Q13. The key difference between KNN classification and K-means clustering is:

  • A. KNN uses Euclidean distance; K-means uses Manhattan distance
  • B. KNN is supervised (uses labeled data to classify); K-means is unsupervised (finds clusters without labels)
  • C. KNN requires specifying K; K-means does not
  • D. K-means can only be used for 2D data; KNN handles any dimension
Show Answer

Answer: B

This is the fundamental distinction: KNN is supervised classification — it requires labeled training data and K refers to the number of neighbors to vote for a class label. K-means is unsupervised clustering — it requires no labels and K refers to the number of clusters to find. Both use distance, but for completely different purposes.

Q14. Why does K-means potentially converge to different solutions on different runs?

  • A. Because the distance metric changes each run
  • B. Because the algorithm is non-deterministic and changes K each run
  • C. Because different random initial centroid positions lead to different local optima
  • D. Because the training data is randomly shuffled each run
Show Answer

Answer: C

K-means is sensitive to initialization. The starting positions of centroids (usually random) affect which local optimum the algorithm converges to. Different random starts can produce very different final clusterings. Solution: run K-means multiple times with different random initializations and select the run with the lowest total within-cluster MSE (best solution found).

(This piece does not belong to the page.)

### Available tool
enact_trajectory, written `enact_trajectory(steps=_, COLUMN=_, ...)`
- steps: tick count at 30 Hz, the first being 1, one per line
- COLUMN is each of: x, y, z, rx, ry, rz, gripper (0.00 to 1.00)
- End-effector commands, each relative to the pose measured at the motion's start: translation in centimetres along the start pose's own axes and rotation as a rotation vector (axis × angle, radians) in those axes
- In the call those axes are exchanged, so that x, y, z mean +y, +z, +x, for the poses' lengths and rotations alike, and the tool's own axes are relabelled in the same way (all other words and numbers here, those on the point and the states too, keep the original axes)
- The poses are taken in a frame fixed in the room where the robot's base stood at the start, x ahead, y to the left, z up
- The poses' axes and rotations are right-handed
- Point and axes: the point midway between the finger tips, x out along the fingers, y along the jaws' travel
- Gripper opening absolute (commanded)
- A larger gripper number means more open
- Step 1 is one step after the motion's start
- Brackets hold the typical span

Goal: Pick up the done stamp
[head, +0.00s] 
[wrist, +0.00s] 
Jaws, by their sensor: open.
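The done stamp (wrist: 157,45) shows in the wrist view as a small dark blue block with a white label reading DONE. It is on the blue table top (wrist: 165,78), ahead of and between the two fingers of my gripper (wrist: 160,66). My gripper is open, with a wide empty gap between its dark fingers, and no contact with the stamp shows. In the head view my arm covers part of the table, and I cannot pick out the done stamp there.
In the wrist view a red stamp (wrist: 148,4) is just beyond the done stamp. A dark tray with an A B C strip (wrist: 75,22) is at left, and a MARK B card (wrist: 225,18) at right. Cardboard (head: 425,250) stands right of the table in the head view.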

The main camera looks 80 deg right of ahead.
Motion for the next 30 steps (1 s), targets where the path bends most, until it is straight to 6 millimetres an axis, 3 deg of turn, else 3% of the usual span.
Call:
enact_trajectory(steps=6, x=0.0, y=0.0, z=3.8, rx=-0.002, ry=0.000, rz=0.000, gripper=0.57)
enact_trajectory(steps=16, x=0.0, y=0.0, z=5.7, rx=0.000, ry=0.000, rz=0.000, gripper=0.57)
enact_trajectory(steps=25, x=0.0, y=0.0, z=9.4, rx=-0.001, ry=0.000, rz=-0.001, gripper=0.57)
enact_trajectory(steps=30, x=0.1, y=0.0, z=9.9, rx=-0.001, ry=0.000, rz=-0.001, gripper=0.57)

Q15. The Euclidean distance (L2) between points (0,0) and (3,4) is:

  • A. 7 (Manhattan: 3+4)
  • B. 5 (Euclidean: sqrt(3^2 + 4^2) = sqrt(25))
  • C. 25 (sum of squares without square root)
  • D. 4 (maximum dimension: max(3,4))
Show Answer

Answer: B

Euclidean distance (L2) = sqrt(sum of squared differences) = sqrt((3-0)^2 + (4-0)^2) = sqrt(9+16) = sqrt(25) = 5. This is the classic 3-4-5 right triangle. Manhattan (L1) would be 3+4=7. Euclidean gives the straight-line ("as the crow flies") distance between the points.